### Dataset content
########
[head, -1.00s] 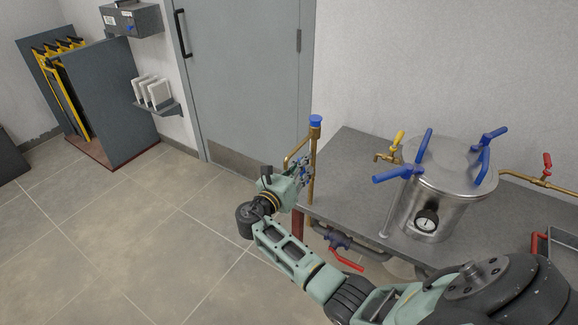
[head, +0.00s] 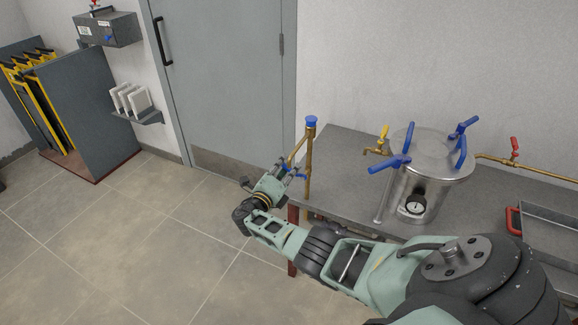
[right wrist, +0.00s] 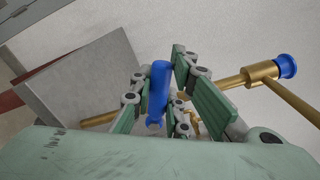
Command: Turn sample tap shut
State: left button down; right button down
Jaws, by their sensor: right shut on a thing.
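A vertical brass pipe (head: 309,160) with a blue cap stands at the table's left end, with a blue-handled tap on it. My right gripper (head: 291,171) is at this pipe, at the tap's height. In the right wrist view the tap's blue lever (right wrist: 158,90) lies between the fingers of my right gripper (right wrist: 165,85), which is shut on it. The brass pipe (right wrist: 262,75) runs behind the fingers there. The tap body is mostly hidden by the fingers. My left gripper is not in view.
A steel vessel (head: 424,180) with blue clamp handles and a gauge stands on the grey table (head: 345,155). A yellow-handled tap (head: 380,142) and a red-handled tap (head: 513,150) are beside it. A tray (head: 548,225) is at right. The floor at left is clear.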

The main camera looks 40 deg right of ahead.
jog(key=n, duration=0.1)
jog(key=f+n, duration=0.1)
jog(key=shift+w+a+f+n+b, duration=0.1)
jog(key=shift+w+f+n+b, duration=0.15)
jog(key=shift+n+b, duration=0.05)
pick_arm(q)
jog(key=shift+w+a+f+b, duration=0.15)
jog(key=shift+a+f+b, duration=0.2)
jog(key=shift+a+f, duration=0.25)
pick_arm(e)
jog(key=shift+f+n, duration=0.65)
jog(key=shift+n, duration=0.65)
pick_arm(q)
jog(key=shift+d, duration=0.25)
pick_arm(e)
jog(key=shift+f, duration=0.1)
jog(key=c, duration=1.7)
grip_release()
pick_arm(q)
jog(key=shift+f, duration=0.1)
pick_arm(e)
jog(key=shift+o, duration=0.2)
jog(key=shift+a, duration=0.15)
########
### Exercise description
Without the pictures, retype the whole of the material above exactly.

### Exercise solution
[head, -1.00s] 
[head, +0.00s] 
[right wrist, +0.00s] 
Command: Turn sample tap shut
State: left button down; right button down
Jaws, by their sensor: right shut on a thing.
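A vertical brass pipe (head: 309,160) with a blue cap stands at the table's left end, with a blue-handled tap on it. My right gripper (head: 291,171) is at this pipe, at the tap's height. In the right wrist view the tap's blue lever (right wrist: 158,90) lies between the fingers of my right gripper (right wrist: 165,85), which is shut on it. The brass pipe (right wrist: 262,75) runs behind the fingers there. The tap body is mostly hidden by the fingers. My left gripper is not in view.
A steel vessel (head: 424,180) with blue clamp handles and a gauge stands on the grey table (head: 345,155). A yellow-handled tap (head: 380,142) and a red-handled tap (head: 513,150) are beside it. A tray (head: 548,225) is at right. The floor at left is clear.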

The main camera looks 40 deg right of ahead.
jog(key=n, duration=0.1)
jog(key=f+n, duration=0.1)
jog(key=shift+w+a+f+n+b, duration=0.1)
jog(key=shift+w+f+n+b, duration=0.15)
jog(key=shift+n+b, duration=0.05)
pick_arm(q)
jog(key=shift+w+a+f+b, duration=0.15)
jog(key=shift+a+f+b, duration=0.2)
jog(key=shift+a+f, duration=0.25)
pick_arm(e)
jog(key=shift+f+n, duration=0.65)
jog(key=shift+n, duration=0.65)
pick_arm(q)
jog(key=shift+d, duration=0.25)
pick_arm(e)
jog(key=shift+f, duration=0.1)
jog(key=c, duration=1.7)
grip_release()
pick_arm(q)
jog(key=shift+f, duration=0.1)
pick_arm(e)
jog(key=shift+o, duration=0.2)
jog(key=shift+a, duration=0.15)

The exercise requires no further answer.